Exercise: Extract the complete listing and output it unchanged.

Supplied data:
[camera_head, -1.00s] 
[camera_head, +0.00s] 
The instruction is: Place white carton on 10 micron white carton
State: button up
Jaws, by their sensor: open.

Full output:
[camera_head, -1.00s] 
[camera_head, +0.00s] 
The instruction is: Place white carton on 10 micron white carton
State: button up
Jaws, by their sensor: open.

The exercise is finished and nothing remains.